> [EXERCISE REQUIREMENTS]
Where a line in the listing below contains the word "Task", copy that line.
· · · · · · ·
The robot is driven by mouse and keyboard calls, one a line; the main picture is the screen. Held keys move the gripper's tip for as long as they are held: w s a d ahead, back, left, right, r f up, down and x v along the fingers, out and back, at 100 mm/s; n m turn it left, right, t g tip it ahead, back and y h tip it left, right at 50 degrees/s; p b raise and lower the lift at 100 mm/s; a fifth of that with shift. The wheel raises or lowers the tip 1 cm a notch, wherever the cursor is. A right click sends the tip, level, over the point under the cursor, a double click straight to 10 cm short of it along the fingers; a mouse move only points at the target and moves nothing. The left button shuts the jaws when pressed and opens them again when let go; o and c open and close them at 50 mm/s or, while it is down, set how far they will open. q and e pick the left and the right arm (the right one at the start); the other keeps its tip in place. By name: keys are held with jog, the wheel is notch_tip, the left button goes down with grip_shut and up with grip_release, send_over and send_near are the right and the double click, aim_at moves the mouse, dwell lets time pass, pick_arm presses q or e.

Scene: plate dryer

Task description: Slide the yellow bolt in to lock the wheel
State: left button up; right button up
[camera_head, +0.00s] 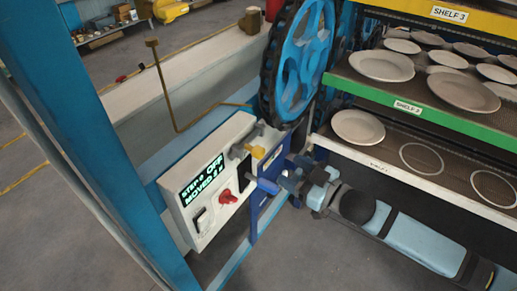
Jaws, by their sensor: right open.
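The yellow bolt (257,151) sticks out of a grey bracket at the top right of the white control box. The large blue wheel (304,52) with a dark toothed rim stands behind and above the box. My right gripper (268,181) reaches in from the right. It is open and sits just below and right of the bolt, near the box's right edge. I cannot tell whether it touches anything. The bolt's inner end and where it meets the wheel are hidden. My left gripper is out of view.
The white control box (178,209) carries a red knob (225,196), a rocker switch and a display reading "STEP 0 OFF". Shelves with plates (383,66) rise at the right, above my right arm. A bent brown rod (163,88) and a blue post (95,150) stand left.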

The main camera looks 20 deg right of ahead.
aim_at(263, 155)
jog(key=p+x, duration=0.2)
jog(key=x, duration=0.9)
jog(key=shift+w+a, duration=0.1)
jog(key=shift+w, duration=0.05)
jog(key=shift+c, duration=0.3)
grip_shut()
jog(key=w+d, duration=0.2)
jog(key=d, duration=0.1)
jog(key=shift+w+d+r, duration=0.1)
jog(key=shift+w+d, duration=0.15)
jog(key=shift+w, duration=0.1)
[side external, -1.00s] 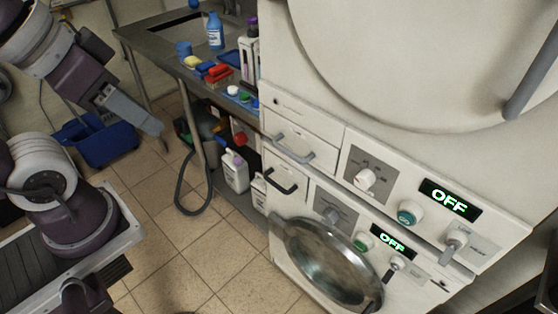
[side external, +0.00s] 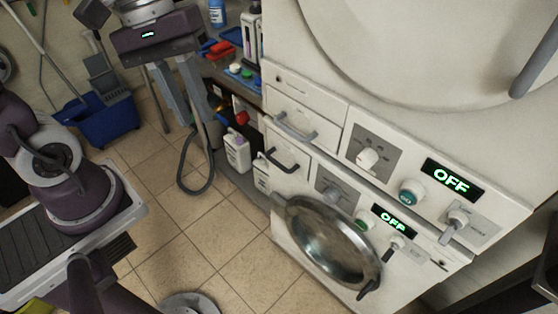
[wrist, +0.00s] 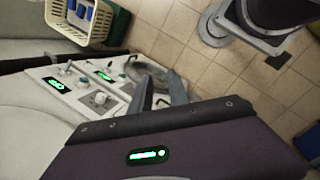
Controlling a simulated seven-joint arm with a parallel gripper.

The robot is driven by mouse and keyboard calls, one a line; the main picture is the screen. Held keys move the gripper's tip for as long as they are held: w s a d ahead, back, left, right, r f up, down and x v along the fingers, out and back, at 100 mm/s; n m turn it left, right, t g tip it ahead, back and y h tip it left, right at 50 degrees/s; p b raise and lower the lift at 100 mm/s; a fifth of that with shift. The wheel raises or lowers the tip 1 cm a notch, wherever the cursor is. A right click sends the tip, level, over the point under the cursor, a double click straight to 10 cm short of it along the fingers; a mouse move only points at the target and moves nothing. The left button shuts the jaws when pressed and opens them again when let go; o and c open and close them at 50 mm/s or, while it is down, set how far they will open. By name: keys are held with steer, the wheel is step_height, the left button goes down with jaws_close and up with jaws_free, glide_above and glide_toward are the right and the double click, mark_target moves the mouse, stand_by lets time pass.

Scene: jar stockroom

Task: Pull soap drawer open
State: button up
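A white stacked machine stands at the right in the side view. Its upper drawer (side external: 310,111) has a grey bar handle (side external: 295,129) and looks closed. A lower drawer panel (side external: 290,147) has a dark handle (side external: 282,163) and also looks closed. I cannot tell which is the soap drawer. My gripper (side external: 184,124) is left of both handles, its fingers apart, empty and pointing down. In the wrist view my gripper (wrist: 160,79) also shows its fingers spread, near the machine's control panel (wrist: 90,84). The drawer fronts are mostly hidden there by my gripper.
A round glass door (side external: 330,241) sits on the machine below the drawers. A blue mop bucket (side external: 105,121) stands at the left. Tiled floor (side external: 205,240) in front of the machine is clear.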

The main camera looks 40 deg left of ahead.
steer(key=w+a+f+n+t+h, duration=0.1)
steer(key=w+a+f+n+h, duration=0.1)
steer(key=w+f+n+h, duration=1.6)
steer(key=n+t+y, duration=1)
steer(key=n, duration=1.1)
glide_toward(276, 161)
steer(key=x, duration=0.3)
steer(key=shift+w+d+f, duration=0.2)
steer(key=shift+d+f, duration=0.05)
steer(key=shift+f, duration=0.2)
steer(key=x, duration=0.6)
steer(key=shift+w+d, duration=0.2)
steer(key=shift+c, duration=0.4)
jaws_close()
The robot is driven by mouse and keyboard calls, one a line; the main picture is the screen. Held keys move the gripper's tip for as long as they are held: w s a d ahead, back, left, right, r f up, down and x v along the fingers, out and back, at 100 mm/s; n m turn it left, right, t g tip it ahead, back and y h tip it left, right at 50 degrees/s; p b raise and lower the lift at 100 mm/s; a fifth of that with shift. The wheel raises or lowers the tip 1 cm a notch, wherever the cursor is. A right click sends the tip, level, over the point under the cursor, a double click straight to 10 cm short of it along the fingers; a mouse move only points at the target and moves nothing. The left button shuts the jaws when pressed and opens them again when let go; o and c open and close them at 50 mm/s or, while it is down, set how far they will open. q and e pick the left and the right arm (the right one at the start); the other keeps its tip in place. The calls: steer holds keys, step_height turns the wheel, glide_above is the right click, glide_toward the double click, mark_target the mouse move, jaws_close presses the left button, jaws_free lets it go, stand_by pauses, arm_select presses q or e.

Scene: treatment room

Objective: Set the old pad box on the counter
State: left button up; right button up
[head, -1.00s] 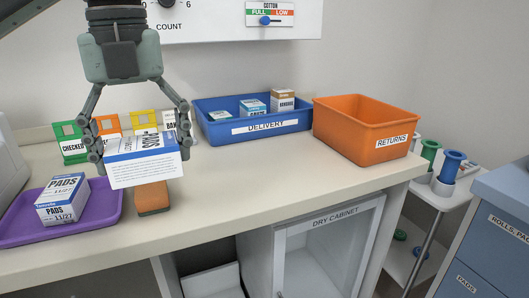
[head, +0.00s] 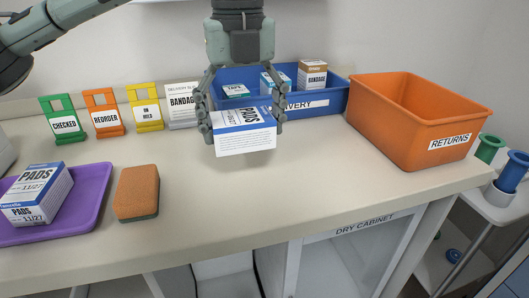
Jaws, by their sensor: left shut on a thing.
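My left gripper (head: 241,121) is shut on a white and blue pad box (head: 246,141), with a finger on each side of it. It holds the box, tilted, in front of the blue delivery bin; whether the box touches the counter I cannot tell. The counter (head: 300,200) is cream and bare below and to the right of the box. Another pad box (head: 38,197), marked 11/27, sits on a purple tray (head: 95,205) at the left. My right gripper is not in view.
A blue delivery bin (head: 325,103) with several boxes stands behind the gripper. An orange returns bin (head: 405,140) stands at the right. A brown sponge (head: 137,190) lies beside the tray. Checked (head: 65,125), reorder (head: 104,120) and on-hold (head: 146,114) stands line the back left.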

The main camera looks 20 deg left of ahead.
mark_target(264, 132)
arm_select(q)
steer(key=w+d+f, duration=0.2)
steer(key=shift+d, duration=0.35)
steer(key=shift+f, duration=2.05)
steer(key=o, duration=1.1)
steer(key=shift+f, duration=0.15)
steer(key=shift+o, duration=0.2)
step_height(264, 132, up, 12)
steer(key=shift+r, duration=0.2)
· · · · · · ·
> [WRITTEN REPLY]
Task description: Slide the yellow bolt in to lock the wheel
Task: Pull soap drawer open

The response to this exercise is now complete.